(1)できるだけ多くの情報を与えよう

チームのメンバーに、彼らの活動が会社にとってなぜ重要なのかについて、できるだけ多くの情報を与えよう。「人は内情に通じていたいと思うものだ」と、メイン州ポートランドのマーケティング・サービス会社、VIAグループのCEOで創立パートナーでもあるジョン・コールマンは語る。「社員にわが社の挑戦について知らせることで、彼らに自分は内輪の一員だという感覚を持たせている」。

グレイザーはクライアントに「会社のクローゼットを開け放とう」と勧めている。「『今四半期のわが社の業績は低下した』というニュースであれ、他の厄介なニュースであれ、厳しい事実を隠すことなく知らせよう。そうすれば社員は会社を守りたいと思うようになる」と、彼女は説明する。このように事実を知らせることは、チームの団結を促し、チームのメンバーが自分たちは何を達成せねばならないかについて共通のビジョンを築く助けになる。

(2)適度な指針を与えよう

「『君のアイデアを聞かせてくれ。君はこの活動にどんなイノベーションを投入できるかね』などと問いかけて、メンバーに自分はどんな独自の貢献ができるかを言葉ではっきり表現させよう」と、グレイザーはクライアントに勧めている。だが同時に、アイデアを生み出したり決定を下したりするための指針を与えることも大切だ。

コロラド州にあるプラグマテク・ソフトウエアの社長兼CEO、ブライアン・ザンギは、同社に迎えられて間もないころ、幹部チームに対してこのアプローチをとった。目的は部署の垣根を越えた協力を促すことだったが、幹部チームの半数はやはり新たにこの会社に入った人々であり、しかもこの会社には階層を重んじる文化があった。

「部署横断的な活動はほとんどなく、決定はすべてトップによってなされていた」と、ザンギは振り返る。彼が幹部チームに部署の垣根を越えて協力するよう求めたとき、古参メンバーのなかには快く思わない者もいた。「自分たちの役割は今後どうなるのかと不安を抱く者や、どうやって同僚と協力すればよいかわからない者がいた」と、彼は説明する。

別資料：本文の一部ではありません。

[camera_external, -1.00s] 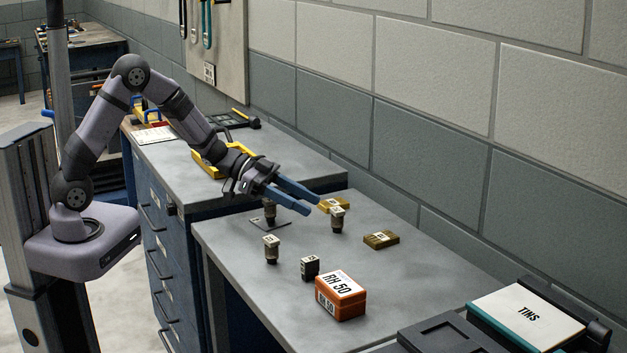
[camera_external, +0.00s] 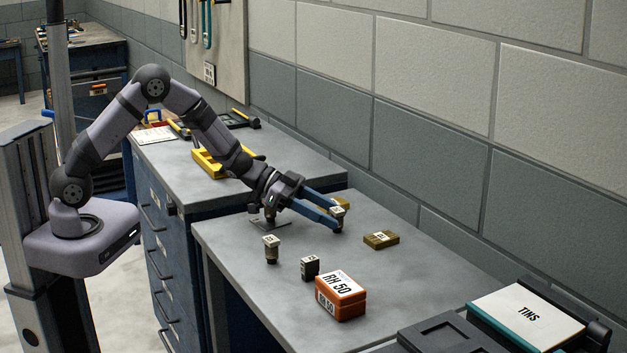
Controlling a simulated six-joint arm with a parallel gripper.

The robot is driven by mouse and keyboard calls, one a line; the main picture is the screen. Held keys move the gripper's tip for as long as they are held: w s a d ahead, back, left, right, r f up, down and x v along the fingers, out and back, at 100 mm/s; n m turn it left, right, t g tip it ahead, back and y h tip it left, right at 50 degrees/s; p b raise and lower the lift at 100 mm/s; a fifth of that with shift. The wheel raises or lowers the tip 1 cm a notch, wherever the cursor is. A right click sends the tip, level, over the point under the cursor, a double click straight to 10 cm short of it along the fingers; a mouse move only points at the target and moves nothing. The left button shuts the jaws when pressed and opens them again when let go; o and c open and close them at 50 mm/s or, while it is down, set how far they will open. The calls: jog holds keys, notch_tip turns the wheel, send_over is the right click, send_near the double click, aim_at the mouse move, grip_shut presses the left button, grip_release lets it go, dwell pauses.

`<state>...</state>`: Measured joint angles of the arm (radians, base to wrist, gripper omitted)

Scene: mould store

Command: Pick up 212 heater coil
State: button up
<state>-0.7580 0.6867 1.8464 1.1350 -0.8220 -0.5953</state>
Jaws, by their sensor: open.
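Several small dark cylindrical pieces with pale tags stand on the grey table; the tag numbers are too small to read, so I cannot tell which is 212. My gripper (camera_external: 340,217) is open and low over the table, its two blue fingers pointing right. One tagged piece (camera_external: 337,210) shows at the fingertips, apparently between them, its lower part hidden by the near finger. Whether the fingers touch it I cannot tell. Another tagged piece (camera_external: 271,250) stands clear at the front left.
A small black tagged block (camera_external: 310,267) and an orange box (camera_external: 341,296) marked RH 50 stand in front. A brass block (camera_external: 381,239) lies to the right of my fingertips.

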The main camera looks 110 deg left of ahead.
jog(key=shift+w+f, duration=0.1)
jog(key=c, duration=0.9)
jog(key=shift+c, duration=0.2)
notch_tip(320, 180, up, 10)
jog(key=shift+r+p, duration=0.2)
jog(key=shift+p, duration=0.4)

こうした障害を克服するために、ザンギは彼らに、各自の専門知識をベースに部署横断的な活動のアイデアを生み出すという挑戦を与えた。こまごまとした指示を出す代わりに、彼は、幹部チームのブレーンストーミングにある程度の必要な骨組みを与えた。たとえば「このアイデアはわが社の製品に対する顧客の忠誠度をどのように高めるのか」といった質問をして、アイデアを試練にかけた。